I Know What It’s Like to Be a Florida Teen Who Can’t Say Gay. I Was One by Kristen Arnett
This is an entirely appropriate response to the hideous, hateful Florida law that effectively bars the acknowledgement of anyone who doesn’t fit into the tight confines of cisgender, heterosexual existence. Kristen Arnett, a native Floridian, recounts the heartbreaking impediments in her own journey to understanding and embracing her fundamental worth as person because of virulent prejudice against those who feel emotional and physical attraction to people of the same sex. The piece is by turns angry, sad, exasperated, and determined. In every last sentence it is confident and meaningful. This article is published by Time.

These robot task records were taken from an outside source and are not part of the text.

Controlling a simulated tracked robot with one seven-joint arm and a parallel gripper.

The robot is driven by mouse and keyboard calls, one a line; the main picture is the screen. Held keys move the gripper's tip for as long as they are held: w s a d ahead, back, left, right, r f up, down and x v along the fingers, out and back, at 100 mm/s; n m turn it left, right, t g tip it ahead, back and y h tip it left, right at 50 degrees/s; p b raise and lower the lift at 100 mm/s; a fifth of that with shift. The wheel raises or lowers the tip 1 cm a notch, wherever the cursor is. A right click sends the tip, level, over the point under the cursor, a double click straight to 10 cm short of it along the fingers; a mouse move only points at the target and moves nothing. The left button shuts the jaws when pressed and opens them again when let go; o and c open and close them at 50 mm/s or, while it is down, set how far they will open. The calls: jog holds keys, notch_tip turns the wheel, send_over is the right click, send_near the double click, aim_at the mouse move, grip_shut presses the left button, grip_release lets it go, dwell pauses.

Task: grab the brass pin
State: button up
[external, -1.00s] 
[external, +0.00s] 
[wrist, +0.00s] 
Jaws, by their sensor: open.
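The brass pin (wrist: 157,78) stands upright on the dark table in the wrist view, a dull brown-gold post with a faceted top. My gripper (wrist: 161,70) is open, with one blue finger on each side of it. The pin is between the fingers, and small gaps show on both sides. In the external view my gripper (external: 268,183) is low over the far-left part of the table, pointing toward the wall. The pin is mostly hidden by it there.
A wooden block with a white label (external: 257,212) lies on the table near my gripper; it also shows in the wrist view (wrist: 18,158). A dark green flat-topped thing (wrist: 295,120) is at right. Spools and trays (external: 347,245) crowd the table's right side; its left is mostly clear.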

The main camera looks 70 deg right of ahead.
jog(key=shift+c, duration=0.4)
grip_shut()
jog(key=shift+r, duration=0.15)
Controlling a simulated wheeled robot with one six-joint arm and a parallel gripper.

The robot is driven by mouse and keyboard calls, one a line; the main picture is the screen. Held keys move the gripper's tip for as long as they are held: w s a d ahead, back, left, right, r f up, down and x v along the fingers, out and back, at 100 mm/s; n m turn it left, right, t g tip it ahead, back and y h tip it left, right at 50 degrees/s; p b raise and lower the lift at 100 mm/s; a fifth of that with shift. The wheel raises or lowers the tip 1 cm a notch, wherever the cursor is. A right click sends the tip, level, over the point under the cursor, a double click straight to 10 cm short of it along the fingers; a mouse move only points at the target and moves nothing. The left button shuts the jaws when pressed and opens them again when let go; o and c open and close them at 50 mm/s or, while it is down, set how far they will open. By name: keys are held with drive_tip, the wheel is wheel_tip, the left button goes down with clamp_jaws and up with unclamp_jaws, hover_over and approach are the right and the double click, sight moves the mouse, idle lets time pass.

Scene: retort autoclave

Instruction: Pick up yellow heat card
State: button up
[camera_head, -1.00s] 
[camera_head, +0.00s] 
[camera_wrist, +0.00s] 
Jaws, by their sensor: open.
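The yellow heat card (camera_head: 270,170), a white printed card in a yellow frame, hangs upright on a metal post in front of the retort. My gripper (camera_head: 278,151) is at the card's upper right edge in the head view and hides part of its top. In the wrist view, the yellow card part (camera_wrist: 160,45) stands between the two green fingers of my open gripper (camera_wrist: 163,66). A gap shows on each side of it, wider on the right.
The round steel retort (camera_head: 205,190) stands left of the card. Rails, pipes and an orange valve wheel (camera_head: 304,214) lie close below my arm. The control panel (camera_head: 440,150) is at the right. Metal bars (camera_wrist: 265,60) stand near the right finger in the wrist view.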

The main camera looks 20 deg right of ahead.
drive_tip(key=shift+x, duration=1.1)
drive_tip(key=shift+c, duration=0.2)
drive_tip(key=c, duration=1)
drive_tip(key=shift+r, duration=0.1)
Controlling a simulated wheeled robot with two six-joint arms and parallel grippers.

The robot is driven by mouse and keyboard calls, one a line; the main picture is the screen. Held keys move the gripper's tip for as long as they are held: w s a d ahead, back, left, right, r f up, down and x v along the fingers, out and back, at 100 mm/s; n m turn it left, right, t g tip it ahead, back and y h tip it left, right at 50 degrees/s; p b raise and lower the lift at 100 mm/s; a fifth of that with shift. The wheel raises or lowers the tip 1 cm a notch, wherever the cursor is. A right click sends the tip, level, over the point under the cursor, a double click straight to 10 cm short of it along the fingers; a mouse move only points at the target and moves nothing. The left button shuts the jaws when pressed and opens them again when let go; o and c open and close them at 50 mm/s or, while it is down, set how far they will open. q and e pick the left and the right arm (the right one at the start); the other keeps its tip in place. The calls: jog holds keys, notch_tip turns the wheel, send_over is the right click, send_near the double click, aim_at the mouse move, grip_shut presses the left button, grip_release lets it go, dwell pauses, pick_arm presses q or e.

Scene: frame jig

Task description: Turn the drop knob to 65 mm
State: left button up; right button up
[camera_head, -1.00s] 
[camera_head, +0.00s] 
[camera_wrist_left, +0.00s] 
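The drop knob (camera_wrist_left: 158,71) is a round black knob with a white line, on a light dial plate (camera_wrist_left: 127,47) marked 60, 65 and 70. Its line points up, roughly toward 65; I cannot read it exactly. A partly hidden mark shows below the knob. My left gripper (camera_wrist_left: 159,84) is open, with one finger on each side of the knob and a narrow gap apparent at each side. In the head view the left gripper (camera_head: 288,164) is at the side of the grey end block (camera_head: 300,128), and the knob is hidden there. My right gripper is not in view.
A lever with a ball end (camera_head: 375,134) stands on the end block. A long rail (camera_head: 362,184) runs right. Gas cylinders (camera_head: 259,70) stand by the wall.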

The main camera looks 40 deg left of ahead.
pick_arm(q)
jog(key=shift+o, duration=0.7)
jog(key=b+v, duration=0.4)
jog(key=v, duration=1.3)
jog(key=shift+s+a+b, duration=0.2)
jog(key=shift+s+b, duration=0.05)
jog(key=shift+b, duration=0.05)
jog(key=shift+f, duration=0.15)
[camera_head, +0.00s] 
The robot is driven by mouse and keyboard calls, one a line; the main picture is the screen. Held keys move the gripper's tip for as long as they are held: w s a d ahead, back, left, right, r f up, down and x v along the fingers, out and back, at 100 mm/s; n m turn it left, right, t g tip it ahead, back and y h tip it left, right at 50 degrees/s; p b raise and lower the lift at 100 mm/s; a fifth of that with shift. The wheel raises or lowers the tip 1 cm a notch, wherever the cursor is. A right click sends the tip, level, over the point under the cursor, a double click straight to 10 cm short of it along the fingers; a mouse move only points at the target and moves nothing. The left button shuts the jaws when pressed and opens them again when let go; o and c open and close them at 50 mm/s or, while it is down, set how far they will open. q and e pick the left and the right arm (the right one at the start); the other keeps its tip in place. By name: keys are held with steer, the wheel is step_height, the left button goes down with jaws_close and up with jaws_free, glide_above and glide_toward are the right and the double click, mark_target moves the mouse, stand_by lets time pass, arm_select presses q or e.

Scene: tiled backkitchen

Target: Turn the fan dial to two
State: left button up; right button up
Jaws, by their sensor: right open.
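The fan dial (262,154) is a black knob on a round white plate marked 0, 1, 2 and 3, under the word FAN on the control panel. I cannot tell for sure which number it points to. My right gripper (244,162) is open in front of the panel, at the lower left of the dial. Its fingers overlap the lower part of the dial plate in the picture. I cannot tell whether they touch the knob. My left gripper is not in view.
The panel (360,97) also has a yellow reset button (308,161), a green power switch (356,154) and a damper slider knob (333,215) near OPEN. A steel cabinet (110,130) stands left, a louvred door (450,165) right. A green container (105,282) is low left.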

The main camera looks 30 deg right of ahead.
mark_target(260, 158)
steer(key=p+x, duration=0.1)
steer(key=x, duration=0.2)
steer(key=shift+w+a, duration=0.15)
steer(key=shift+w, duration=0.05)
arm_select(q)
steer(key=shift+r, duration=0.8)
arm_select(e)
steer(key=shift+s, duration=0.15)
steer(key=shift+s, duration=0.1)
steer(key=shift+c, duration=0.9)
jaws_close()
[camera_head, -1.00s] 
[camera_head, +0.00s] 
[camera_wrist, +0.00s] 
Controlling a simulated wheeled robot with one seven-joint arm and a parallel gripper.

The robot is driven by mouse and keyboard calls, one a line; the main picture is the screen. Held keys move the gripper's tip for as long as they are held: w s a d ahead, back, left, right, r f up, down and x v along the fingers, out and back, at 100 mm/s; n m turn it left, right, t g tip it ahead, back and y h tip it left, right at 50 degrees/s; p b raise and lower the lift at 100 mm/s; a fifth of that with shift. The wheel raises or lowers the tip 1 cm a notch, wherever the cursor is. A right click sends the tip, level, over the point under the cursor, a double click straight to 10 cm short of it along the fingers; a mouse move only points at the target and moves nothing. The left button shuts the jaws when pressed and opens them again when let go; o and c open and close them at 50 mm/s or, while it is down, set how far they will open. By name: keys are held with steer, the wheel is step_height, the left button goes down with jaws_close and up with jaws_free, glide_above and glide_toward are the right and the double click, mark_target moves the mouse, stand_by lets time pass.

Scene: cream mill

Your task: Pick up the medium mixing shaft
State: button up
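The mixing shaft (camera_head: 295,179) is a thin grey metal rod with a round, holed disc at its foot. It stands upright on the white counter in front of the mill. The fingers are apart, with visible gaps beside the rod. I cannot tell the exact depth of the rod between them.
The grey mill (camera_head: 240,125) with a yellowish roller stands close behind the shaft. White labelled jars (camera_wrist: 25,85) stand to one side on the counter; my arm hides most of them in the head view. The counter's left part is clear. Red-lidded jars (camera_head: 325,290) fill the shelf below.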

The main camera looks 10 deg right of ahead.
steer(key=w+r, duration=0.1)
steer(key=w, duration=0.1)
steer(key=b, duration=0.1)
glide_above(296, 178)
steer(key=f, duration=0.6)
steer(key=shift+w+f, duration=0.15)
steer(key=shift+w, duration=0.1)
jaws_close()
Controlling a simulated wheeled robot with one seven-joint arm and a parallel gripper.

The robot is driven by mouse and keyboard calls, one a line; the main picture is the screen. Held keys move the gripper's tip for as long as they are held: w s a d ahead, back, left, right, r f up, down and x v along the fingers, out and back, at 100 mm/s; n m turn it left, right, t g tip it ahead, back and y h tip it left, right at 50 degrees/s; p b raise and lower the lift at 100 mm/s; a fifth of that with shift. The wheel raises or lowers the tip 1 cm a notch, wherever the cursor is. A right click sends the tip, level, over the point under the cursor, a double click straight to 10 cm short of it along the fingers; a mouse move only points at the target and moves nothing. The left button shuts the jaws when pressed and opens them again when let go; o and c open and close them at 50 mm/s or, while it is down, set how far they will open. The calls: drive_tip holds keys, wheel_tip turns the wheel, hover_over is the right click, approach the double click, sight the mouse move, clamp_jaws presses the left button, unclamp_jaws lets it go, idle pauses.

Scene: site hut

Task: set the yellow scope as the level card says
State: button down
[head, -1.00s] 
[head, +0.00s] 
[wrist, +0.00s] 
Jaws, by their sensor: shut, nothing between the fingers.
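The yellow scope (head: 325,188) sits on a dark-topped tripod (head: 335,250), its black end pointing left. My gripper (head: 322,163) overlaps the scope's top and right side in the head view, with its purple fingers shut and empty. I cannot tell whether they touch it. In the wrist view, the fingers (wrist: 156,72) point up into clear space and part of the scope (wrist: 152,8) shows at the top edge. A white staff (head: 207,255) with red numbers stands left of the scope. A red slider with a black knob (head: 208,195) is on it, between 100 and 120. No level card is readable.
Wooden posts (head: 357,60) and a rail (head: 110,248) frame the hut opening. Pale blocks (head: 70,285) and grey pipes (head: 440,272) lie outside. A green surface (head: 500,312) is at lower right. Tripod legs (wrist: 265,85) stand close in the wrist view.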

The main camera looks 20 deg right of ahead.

Her Comics were Everything Jim Crow America Never Wanted Black Women to Be by Victoria Linchong
Victoria Linchong recounts the remarkable career of Jackie Ormes, a Black woman who created a series of comic strips beginning in the nineteen-thirties and lasting until the nineteen-fifties. In addition to the basic value of representation that Ormes brought as a trailblazer, many of her comics are stunning into their political potency, offering tough-minded appraisals of the deeply set bigotry and sexism in the broader culture. It’s a sad truth that many of her pieces still hold a sting of pertinence decades after they were made. This article is published by Messy Nessy Chic.
The New Yorker Stories (2010) by Anne Beattie
For several years, this has been my palate cleanser between novels. I read one story at a time during those transitions, and I think it might have been a little unfair to whatever new book I started right after reaching the end of one of Ann Beattie’s stories. No matter how good the novel I freshly cracked, for the first little bit its was sure to look a little drab when compared to Beattie’s crisp, immaculate prose. Collecting her fiction that ran in The New Yorker from 1974 to 2009, the book is a unobtrusive time capsule of sorts, capturing the evolution of cultural concerns and casual artifacts. Mostly, though, the stories feel timeless, poignant documents of shared human folly that remains stable across eras.